Task description: Count, in the entries, the lines with "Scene". Answer with the number only.

[begin Records for this exercise]

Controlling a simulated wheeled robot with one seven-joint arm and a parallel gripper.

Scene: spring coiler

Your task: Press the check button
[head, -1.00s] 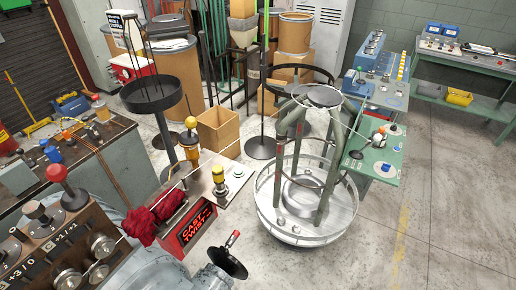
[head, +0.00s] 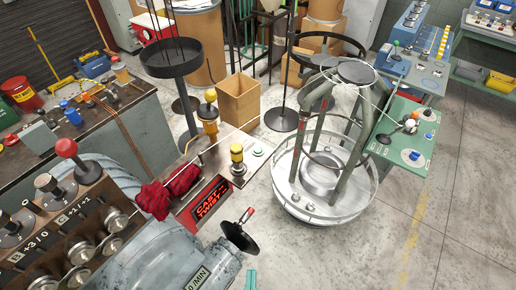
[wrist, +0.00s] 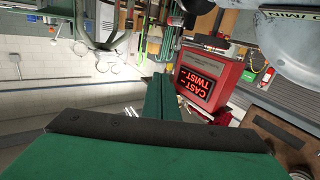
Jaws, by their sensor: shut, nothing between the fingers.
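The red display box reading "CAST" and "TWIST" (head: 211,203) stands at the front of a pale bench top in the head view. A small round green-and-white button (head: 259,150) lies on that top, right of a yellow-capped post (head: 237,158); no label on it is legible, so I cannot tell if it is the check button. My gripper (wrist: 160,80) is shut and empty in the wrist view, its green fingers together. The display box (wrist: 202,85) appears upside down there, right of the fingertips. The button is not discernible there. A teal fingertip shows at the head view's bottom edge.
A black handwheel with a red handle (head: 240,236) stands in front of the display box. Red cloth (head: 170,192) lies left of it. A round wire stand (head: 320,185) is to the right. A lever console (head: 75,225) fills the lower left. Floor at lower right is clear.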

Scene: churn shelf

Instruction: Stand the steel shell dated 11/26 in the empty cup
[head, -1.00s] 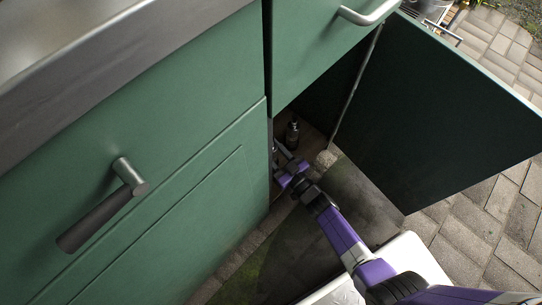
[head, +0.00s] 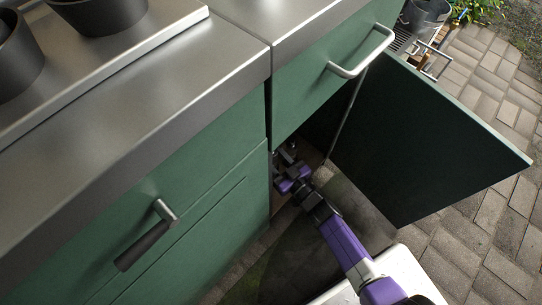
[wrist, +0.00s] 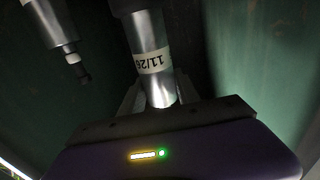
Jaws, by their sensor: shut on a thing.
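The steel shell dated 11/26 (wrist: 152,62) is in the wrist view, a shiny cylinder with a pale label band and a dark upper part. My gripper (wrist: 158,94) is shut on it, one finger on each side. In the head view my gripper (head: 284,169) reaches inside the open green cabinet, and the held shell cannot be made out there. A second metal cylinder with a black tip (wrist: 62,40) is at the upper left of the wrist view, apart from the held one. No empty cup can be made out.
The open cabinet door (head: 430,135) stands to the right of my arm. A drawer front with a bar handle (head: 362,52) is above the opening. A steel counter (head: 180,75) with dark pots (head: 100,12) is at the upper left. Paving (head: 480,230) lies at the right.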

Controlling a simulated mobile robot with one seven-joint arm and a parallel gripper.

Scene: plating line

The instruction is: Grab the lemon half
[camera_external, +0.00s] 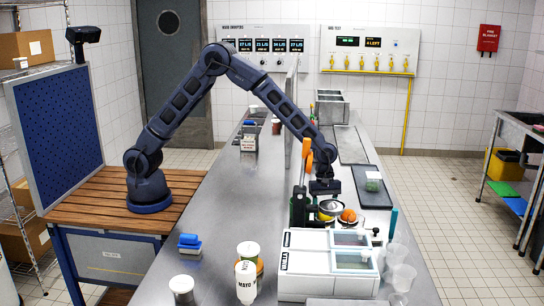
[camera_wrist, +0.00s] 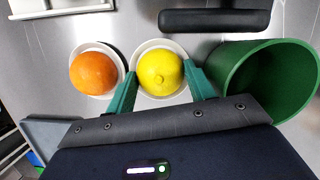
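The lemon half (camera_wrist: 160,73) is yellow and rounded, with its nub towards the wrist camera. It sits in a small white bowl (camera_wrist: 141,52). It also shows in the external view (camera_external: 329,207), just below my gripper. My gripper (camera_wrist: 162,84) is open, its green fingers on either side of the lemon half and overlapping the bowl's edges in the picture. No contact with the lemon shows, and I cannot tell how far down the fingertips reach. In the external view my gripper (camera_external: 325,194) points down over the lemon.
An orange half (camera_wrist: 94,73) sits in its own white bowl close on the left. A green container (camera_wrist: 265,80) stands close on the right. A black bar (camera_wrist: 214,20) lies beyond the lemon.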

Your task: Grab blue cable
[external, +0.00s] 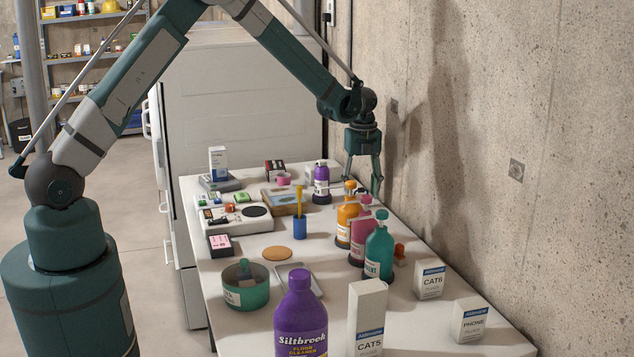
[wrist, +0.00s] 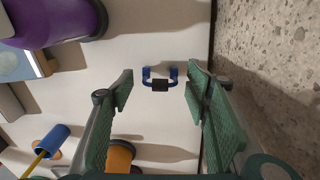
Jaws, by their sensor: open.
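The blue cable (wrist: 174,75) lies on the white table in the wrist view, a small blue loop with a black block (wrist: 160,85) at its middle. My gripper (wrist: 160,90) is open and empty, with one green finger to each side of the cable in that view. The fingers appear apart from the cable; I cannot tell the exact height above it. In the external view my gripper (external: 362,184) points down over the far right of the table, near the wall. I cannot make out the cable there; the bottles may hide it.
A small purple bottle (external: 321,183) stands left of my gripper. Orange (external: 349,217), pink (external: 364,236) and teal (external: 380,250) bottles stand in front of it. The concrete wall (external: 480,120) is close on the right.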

[end Records for this exercise]
[begin Records for this exercise]

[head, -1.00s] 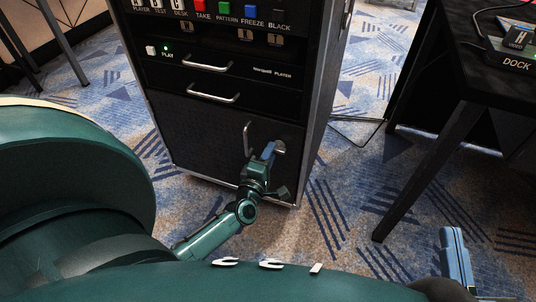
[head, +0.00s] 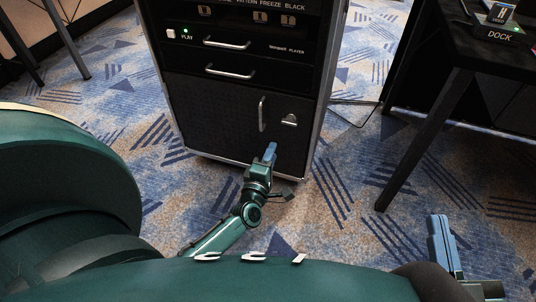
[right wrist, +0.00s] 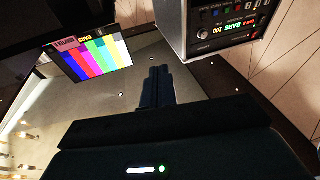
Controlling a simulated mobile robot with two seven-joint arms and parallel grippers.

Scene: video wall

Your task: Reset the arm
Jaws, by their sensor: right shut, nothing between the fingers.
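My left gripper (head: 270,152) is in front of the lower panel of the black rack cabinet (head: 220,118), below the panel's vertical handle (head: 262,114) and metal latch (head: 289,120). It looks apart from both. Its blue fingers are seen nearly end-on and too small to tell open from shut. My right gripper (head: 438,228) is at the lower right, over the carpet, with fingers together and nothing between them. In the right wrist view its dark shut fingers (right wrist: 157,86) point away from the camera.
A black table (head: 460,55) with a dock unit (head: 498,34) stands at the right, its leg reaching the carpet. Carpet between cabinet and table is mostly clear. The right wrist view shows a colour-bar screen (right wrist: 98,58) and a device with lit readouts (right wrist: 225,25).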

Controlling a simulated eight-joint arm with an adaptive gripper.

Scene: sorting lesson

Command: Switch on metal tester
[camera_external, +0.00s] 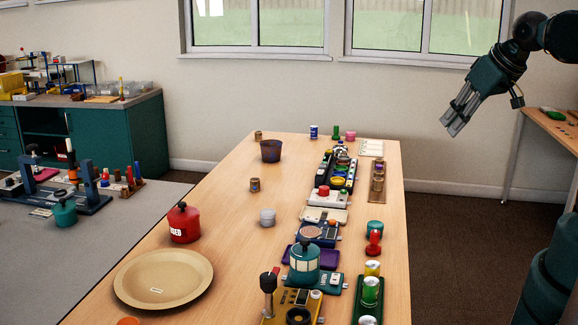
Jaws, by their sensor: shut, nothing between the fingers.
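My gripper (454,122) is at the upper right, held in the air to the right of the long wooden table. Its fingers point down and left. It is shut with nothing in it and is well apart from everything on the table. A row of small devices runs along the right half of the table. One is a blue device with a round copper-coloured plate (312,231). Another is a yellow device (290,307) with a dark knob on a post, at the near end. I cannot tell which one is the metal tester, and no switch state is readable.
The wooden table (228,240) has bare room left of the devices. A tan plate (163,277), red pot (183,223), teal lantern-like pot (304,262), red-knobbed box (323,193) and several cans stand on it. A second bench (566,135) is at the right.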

[end Records for this exercise]
[begin Records for this exercise]

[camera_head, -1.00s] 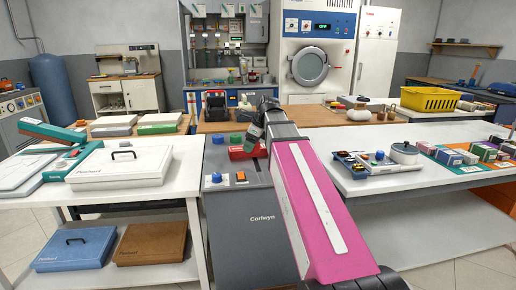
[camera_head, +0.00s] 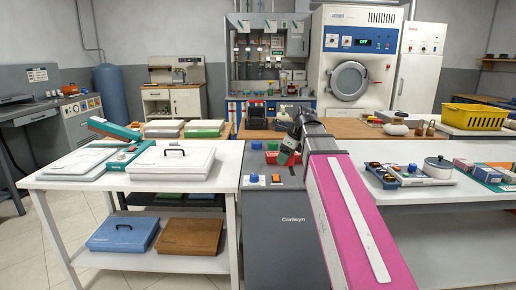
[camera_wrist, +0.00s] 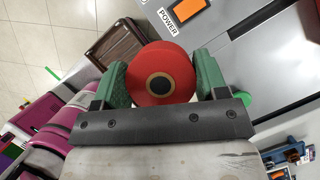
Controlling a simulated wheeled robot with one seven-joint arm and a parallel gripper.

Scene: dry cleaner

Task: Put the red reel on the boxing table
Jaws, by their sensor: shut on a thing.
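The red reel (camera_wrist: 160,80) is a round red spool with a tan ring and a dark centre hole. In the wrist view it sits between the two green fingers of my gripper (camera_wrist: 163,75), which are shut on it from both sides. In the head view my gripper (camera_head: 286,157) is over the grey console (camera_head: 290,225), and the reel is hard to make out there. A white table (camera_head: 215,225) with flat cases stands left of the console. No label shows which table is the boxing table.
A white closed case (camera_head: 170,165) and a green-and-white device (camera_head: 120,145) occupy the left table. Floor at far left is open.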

[end Records for this exercise]

Result below: 6